Kris Versteeg, LW, FLA – Offense has been hard to find in Florida thus far, but Versteeg is tied with Brian Campbell for the team lead with three points. Versteeg seems to have found a strong role with the Panthers, averaging 20:02 per game, which is only two seconds fewer than Stephen Weiss, the forward with the most ice time thus far in Florida. Whether or not Versteeg can score 50 points again is yet to be seen (FLA’s top scorer last year had 49 points), but the 5’10” forward is definitely getting opportunities. For now, he is worth holding on to as a depth forward.
Jose Theodore, G, FLA – For a goalie that everyone was saying to stay away from, Theodore has had a pretty good start to the year. Thus far, Theodore has two wins (one being a shutout), a 1.97 GAA, a .930 save percentage, and most importantly, has been one of Florida’s strongest players. While I feel Theodore is going to have a strong season, the GM’s in your league might not share that view. Florida’s first back-to-back is this Monday and Tuesday, but after that, they don’t have another back-to-back until November 25th, meaning they can give Theodore plenty of time. If you don’t want to hold on to Theodore the whole season, at least hang on to him for another month and if he is still playing just as strong, start to dangle him in trade negotiations.

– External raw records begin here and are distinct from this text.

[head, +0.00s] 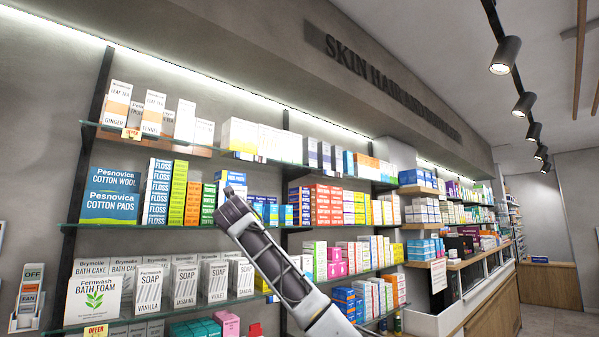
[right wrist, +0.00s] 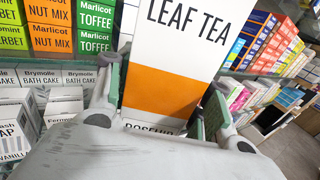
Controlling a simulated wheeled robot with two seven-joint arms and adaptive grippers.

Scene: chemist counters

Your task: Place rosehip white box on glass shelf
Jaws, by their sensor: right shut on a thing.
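The rosehip box (right wrist: 172,95) is a white leaf tea carton with an orange band, seen close up in the right wrist view. The word ROSEHIP at its lower edge is partly hidden by my gripper. My right gripper (right wrist: 160,98) is shut on the box, a finger on each side. In the head view one of my arms (head: 285,275) reaches up from the bottom; I cannot make out the box there. The upper glass shelf (head: 190,149) at left carries similar leaf tea cartons (head: 117,103). My left gripper is not in view.
Below that shelf stand cotton wool boxes (head: 110,196) and floss boxes (head: 156,192). A lower glass shelf holds soap boxes (head: 148,290). White boxes (head: 240,135) fill the upper shelf farther right. In the wrist view, Marlicot boxes (right wrist: 95,28) stand behind the held box.

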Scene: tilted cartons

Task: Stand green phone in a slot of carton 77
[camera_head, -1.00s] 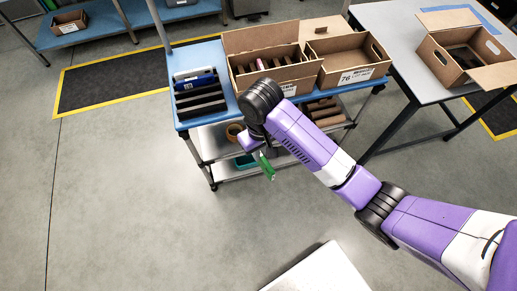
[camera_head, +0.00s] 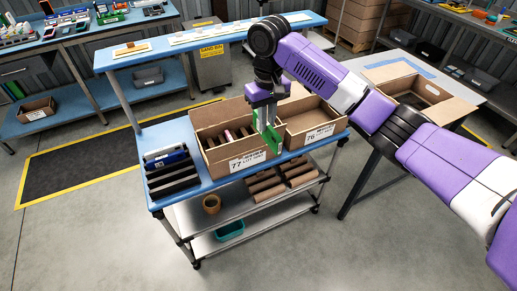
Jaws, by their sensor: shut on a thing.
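My gripper (camera_head: 266,108) points down and is shut on the green phone (camera_head: 271,135), which hangs upright below the fingers. In the picture the phone overlaps the front right corner of carton 77 and the left edge of carton 76; its exact height above them is hard to tell. Carton 77 (camera_head: 236,163) is a brown box with a white "77" label, tilted on the blue-topped cart. Its inside has dark dividers forming slots, and a pink item (camera_head: 228,135) stands in one slot. The right part of its inside is partly hidden by my gripper.
Carton 76 (camera_head: 311,137) stands just right of carton 77 and looks empty. A dark rack (camera_head: 173,178) with a blue item (camera_head: 166,157) is at the cart's left. Another open carton (camera_head: 425,92) sits on the right table. Benches stand behind.

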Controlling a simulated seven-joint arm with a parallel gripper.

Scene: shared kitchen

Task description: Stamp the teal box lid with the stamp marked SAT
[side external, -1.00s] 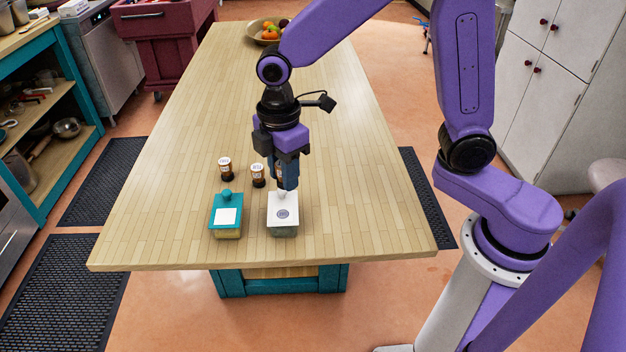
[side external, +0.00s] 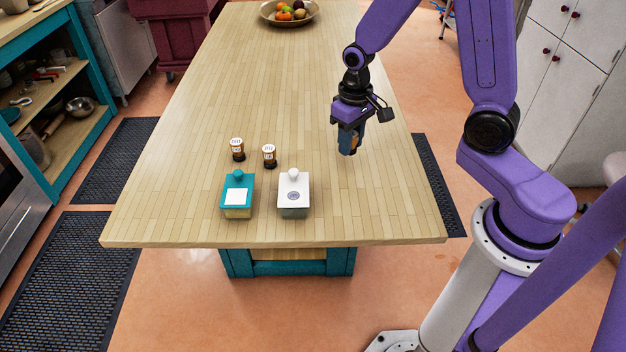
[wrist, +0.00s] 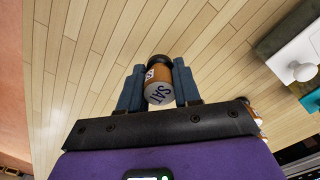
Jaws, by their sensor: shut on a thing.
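The teal box lid (side external: 238,182) has a round knob and a blank white patch, and sits on its box at the front left of the table. My gripper (side external: 349,148) is above the table, right of both boxes and apart from them. Its blue fingers are shut on the stamp marked SAT (wrist: 162,92), whose printed white end faces the wrist camera. The stamp has a brown body and a dark far end; its underside is hidden. In the side view the fingers mostly hide it.
A white-lidded box (side external: 294,199) with a round dark print stands right of the teal one. Two other stamps, one left (side external: 237,150) and one right (side external: 269,156), stand behind the boxes. A fruit bowl (side external: 290,15) is at the far end. The table middle is clear.

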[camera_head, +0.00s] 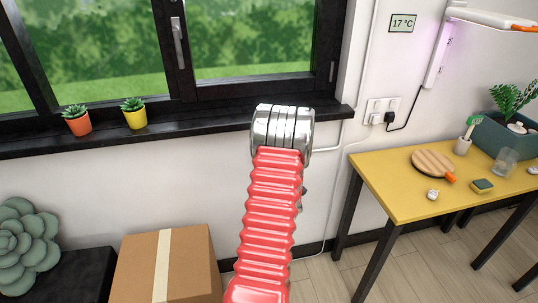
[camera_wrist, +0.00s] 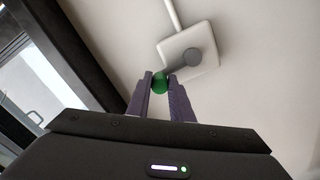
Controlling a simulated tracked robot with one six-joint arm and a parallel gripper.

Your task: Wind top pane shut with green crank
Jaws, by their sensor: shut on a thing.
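In the wrist view my gripper (camera_wrist: 160,84) is shut on a green knob of the crank (camera_wrist: 159,83), held between its two purple fingertips. A white tube (camera_wrist: 172,12) runs up from the plate. In the head view my red arm with its silver joint hides the crank and gripper. The window (camera_head: 250,45) shows its lower part with a handle; the top pane is out of that view.
A dark sill (camera_head: 190,128) holds an orange pot (camera_head: 78,124) and a yellow pot (camera_head: 135,118). A cardboard box (camera_head: 190,265) stands below. A yellow table (camera_head: 400,195) at right carries a round wooden board (camera_head: 432,163) and small items.

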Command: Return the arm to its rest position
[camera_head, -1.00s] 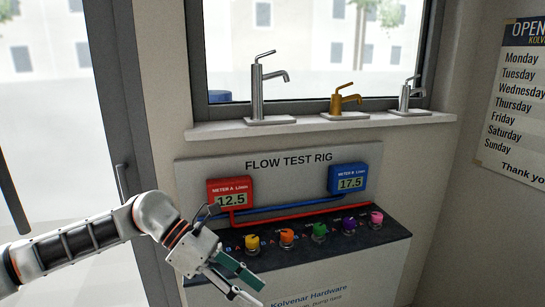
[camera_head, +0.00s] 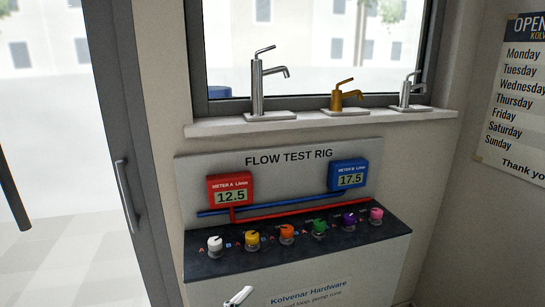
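My right gripper is not in view.
The flow test rig (camera_head: 345,150) has a red meter (camera_head: 230,184) reading 12.5 and a blue meter (camera_head: 348,170) reading 17.5. Several coloured knobs, including a white knob (camera_head: 215,246), line its dark shelf (camera_head: 225,266). Three taps stand on the sill (camera_head: 300,123).

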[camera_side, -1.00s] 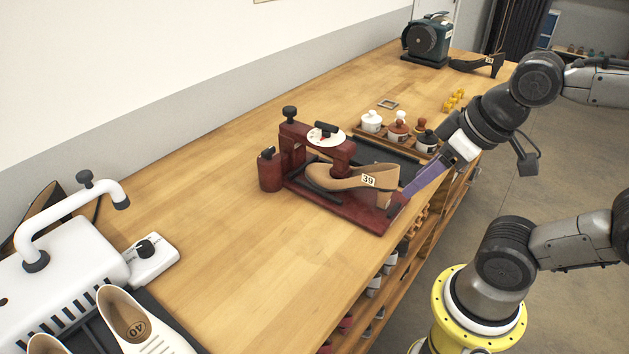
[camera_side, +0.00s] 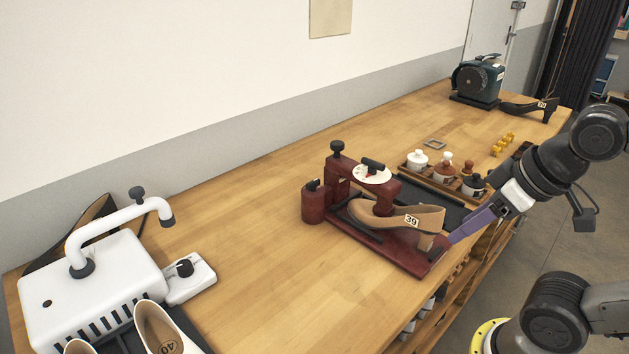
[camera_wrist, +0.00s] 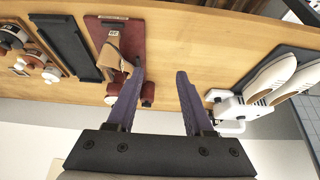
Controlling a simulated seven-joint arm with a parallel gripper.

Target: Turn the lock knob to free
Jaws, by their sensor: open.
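A dark red shoe press (camera_side: 385,247) stands on the wooden bench in the side view. On top is a white round dial (camera_side: 359,174) with a black bar-shaped knob (camera_side: 373,164). A tan heeled shoe (camera_side: 390,217) tagged 39 sits in the press; the tag also shows in the wrist view (camera_wrist: 113,35). My gripper (camera_side: 450,241) has purple fingers beside the front right end of the press base, away from the knob. In the wrist view my gripper (camera_wrist: 160,75) is open and empty. The left finger hides part of the press there, and I cannot make out the knob.
A white machine (camera_side: 95,290) with a bent pipe and a small black-knobbed control box (camera_side: 190,278) stands at the left. A tray of lidded jars (camera_side: 446,172) sits behind the press. The bench (camera_side: 270,255) between press and white machine is clear.

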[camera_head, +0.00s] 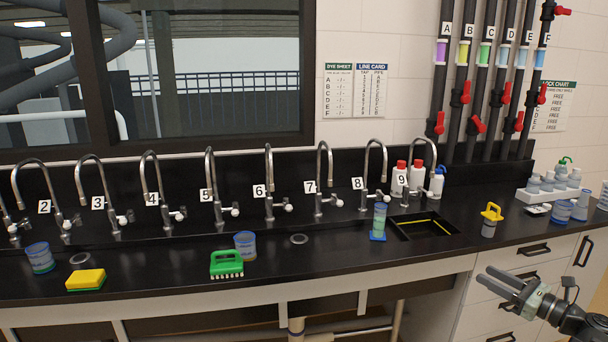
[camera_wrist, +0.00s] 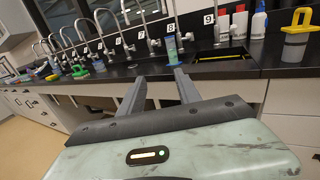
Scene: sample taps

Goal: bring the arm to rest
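My gripper (camera_head: 506,284) is at the lower right of the head view, in front of the drawers and apart from the counter. It points left, with its two grey fingers spread and nothing between them. In the wrist view the gripper (camera_wrist: 157,84) also shows its two fingers apart and empty, with the counter edge beyond them. The rest of my arm runs out of the head view at the lower right corner.
The black counter (camera_head: 330,262) carries a green brush (camera_head: 227,263), a yellow sponge (camera_head: 86,279), beakers, a cylinder (camera_head: 379,221) and a yellow-handled container (camera_head: 490,220). Numbered taps line the back. A sink (camera_head: 424,226) is at the right. The floor before the drawers looks clear.

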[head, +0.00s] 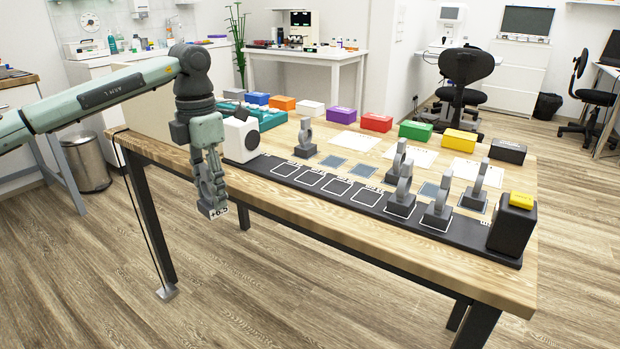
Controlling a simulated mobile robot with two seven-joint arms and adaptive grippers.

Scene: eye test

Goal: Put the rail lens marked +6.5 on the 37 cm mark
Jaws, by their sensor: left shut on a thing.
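My left gripper (211,186) is shut on the rail lens marked +6.5 (212,209). Its grey base with the +6.5 label hangs below the fingers; the fingers hide most of the ring. In the picture the lens is over the floor, in front of the table's left front edge and apart from the rail. The dark rail (455,237) runs along the table's front edge, with white-outlined squares and small labels too small to read, so I cannot tell which is 37 cm. My right gripper is not in view.
Lenses stand on the rail's right part (402,205) (436,219). More stand behind it (305,149) (475,200). A white box (240,139) is at the rail's left end, a black box with a yellow top (512,225) at its right. Several outlined squares at left-centre are empty.

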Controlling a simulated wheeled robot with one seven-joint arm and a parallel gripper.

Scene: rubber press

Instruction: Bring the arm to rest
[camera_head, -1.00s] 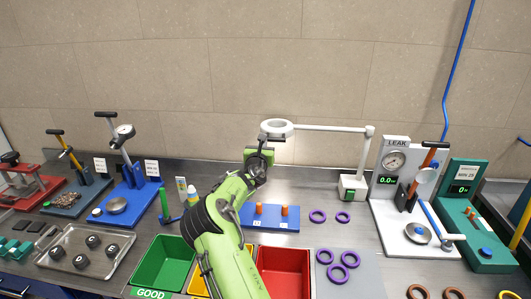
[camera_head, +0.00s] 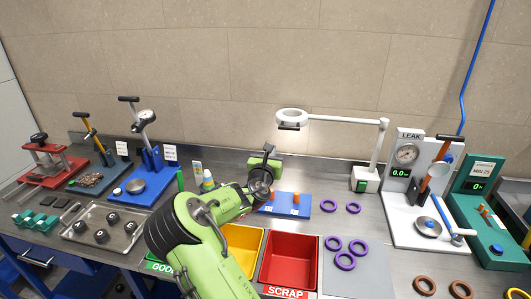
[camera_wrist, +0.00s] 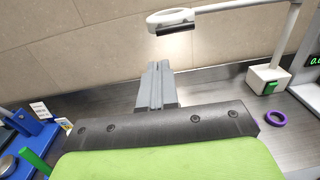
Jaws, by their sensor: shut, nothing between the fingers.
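My green arm reaches up from the bottom middle of the head view. My gripper (camera_head: 264,166) is over the back of the bench, behind the blue board and left of the ring lamp (camera_head: 292,117). In the wrist view its two grey fingers (camera_wrist: 157,88) are together with nothing between them. They point toward the back wall, below the lamp, and appear to touch nothing. The fingertips are hard to make out in the head view.
A blue board (camera_head: 300,207) with orange pegs, a yellow bin (camera_head: 240,250) and a red SCRAP bin (camera_head: 291,258) lie near my arm. The leak tester (camera_head: 408,190) stands right; hand presses (camera_head: 140,185) stand left. Purple rings (camera_head: 346,261) lie right of the bins.

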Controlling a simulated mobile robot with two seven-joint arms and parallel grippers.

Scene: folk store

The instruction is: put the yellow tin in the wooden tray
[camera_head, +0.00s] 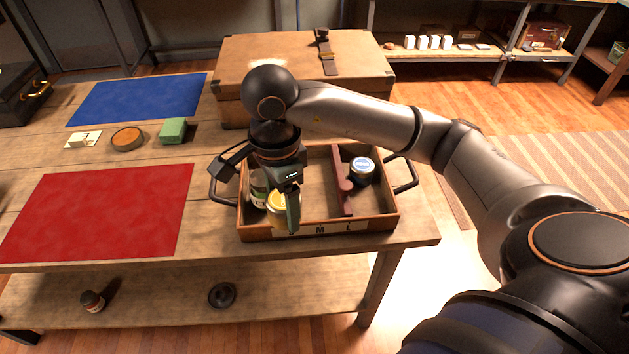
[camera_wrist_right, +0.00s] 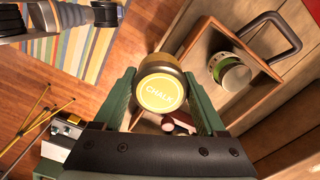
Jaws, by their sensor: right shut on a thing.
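The yellow tin (camera_head: 277,203) has a round yellow lid, which reads CHALK in the right wrist view (camera_wrist_right: 160,92). My right gripper (camera_head: 284,207) is shut on it, with a green finger on each side. The wooden tray (camera_head: 318,228) stands on the table with a divider across it. The tin shows over the tray's front left part, near the front rim; its height over the tray floor I cannot tell. My fingers and wrist hide part of the tin and the left compartment. My left gripper is not in view.
A green tin with a pale lid (camera_head: 258,188) is in the tray's left compartment. A dark blue tin (camera_head: 362,169) is in the right one. A tan chest (camera_head: 300,70) stands behind. A red mat (camera_head: 100,210) and green box (camera_head: 173,130) lie left of the tray.

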Tyler Seguin, C, BOS – With a center overload in Boston, Seguin was being experimented on the right wing. Similar to the Jeff Carter experiment, it was evident that Seguin was better suited at center. As fate would have it, David Krejci was injured and Seguin has been filling in with Lucic and Horton on the top line. The result? Seguin leads the team with five points. Seguin’s production will almost certainly reduce when Krejci returns. The Bruins are being very vague with the extent of Krejci’s injury, so we don’t really know how long it will be before he returns to action. Krejci is an RFA in a contract year, and the Bruins already have Peverley, Bergeron, and Seguin all under contract for next season, so something will likely have to budge. As long as Seguin’s getting top-six minutes, he is definitely worth holding on to.
Marc-Andre Bergeron, D, TB – For those who didn’t notice, Bergeron leads the Lightning with five points in five games. Although he has little competition on the blue line, it’s not likely that Bergeron posts fantasy-relevant numbers for most of the season. If any of the guys in your league are willing to take a gamble on Bergeron, sell away.
Vincent Lecavalier, C, TB – Lecavalier (two points in five games) isn’t the superstar he once was, but he still managed to score 54 points in 65 games last season after getting settled on a line with Simon Gagne and Teddy Purcell. Lecavalier and Purcell are now skating with a different #12, Ryan Malone, but should have positive things in store for them in 2011-12. Don’t give up on Lecavalier yet.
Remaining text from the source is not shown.